18. Addressing my mind to the relevant prayer, I am of the view that there is an insufficient nexus tying the 6th Defendant Company to the loan agreements made between the Plaintiff and the 1st Defendant at this stage of the proceedings, which are interlocutory.
19. The Plaintiff has not produced evidence of a debenture over the 6th Defendant’s property, nor is it pursuing a statutory power of sale over the property pursuant to a legal charge, or other statutory instrument.
20. In the absence of a cause of action to enforce a statutory power of sale under a loan contract, mortgage, charge, debenture, guarantee or other such contract between the Plaintiff and the 6th Defendant, I do not think there is a sufficient basis for this court to interfere with the 6th Defendant’s property rights at this stage.
21. Further, I do not think it is appropriate for this court, at this stage of proceedings, to determine the question of whether or not the 5th and 6th Defendant are liable to settle the loans of the 1st Defendant. That is a question for the trial court and is to be determined based on evidence to be adduced before the court. This position is in line with the decision of the court in Airland Tours & Travel Limited vs. National Industrial Credit Bank Nairobi (Milimani) HCCC No. 1234 of 2002, where Ringera, J. stated that in an interlocutory Application, the Court is not required to make any conclusive or definitive findings of fact or law, most certainly not on the basis of contradictory affidavit evidence, or disputed propositions of law.
22. I am persuaded that in the absence of any privity of contract between the Plaintiff on the one hand and the 5th and 6th Defendants on the other hand, relating to the loan contracts dated 13th June, 2022 and 25th December, 2022, respectively, which the Plaintiff seeks to enforce in this suit, there is insufficient basis for the grant of the injunction sought against the 5th and 6th Defendants.
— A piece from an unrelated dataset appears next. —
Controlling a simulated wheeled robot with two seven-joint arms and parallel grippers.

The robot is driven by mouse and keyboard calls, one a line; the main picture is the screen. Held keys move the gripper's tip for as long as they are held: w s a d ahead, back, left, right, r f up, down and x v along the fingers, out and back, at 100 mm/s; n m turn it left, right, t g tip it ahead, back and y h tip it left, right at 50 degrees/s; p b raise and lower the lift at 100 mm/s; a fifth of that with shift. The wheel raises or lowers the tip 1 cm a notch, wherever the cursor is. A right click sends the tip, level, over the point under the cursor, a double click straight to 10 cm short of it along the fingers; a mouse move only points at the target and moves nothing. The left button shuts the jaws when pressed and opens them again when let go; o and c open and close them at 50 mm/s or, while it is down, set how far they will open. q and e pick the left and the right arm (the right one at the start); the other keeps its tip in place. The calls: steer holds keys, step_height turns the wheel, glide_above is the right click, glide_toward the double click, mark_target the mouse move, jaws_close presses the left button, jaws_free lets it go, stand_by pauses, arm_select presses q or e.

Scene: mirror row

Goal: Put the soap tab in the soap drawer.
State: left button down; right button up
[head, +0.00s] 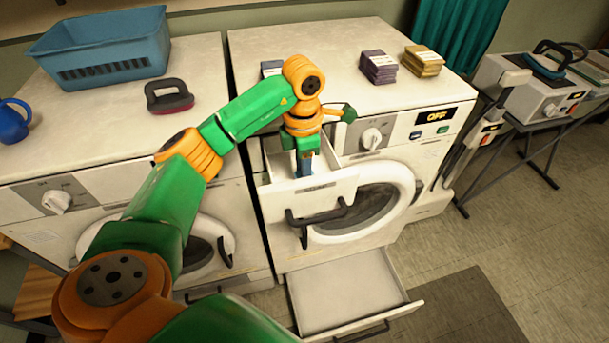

23. Finally, based on the record before me, there is no evidence to show that after lapse of the one year of the Master License Agreement, on 31st December, 2023, the 5th and 6th Defendants acquired the 1st Defendant’s business in contravention of the law. Again, I am of the view that this issue ought to be determined by the trial court, and this court ought not make definitive findings of fact in relation to the same.
24. Given the facts above, I do not think the threshold for a grant of an injunction has been met, namely the principles set out in Giella vs. Cassman Brown & Co. Ltd [1973] EA 358. In Nguruman Limited vs. Jan Bonde Nielsen & 2 Others [2014] eKLR, where the Court restated the law as follows:-“In an interlocutory injunction Application, the Applicant has to satisfy the triple requirements to;i.establish his case only at a prima facie level,ii.demonstrate irreparable injury if a temporary injunction is not granted, andiii.ally any doubts as to (b) by showing that the balance of convenience is in his favour.i.These are the three pillars on which rests the foundation of any order of injunction, interlocutory or permanent. It is established that all the above three conditions and stages are to be applied as separate, distinct and logical hurdles which the Applicant is expected to surmount sequentially. See Kenya Commercial Finance Co. Ltd V. Afraha Education Society [2001] Vol. 1 EA 86. If the Applicant establishes a prima facie case that alone is not sufficient basis to grant an interlocutory injunction, the court must further be satisfied that the injury the Respondent will suffer, in the event the injunction is not granted, will be irreparable. In other words, if damages recoverable in law is an adequate remedy and the Respondent is capable of paying, no interlocutory order of injunction should normally be granted, however strong the Applicant’s claim may appear at that stage. If prima facie case is not established, then irreparable injury and balance of convenience need no consideration. The existence of a prima facie case does not permit “leap-frogging” by the Applicant to injunction directly without crossing the other hurdles in between. It is where there is doubt as to the adequacy of the respective remedies in damages available to either party or both that the question of balance of convenience would arise. The inconvenience to the Applicant if interlocutory injunction is refused would be balanced and compared with that of the Respondent, if it is granted.” (Emphasis mine)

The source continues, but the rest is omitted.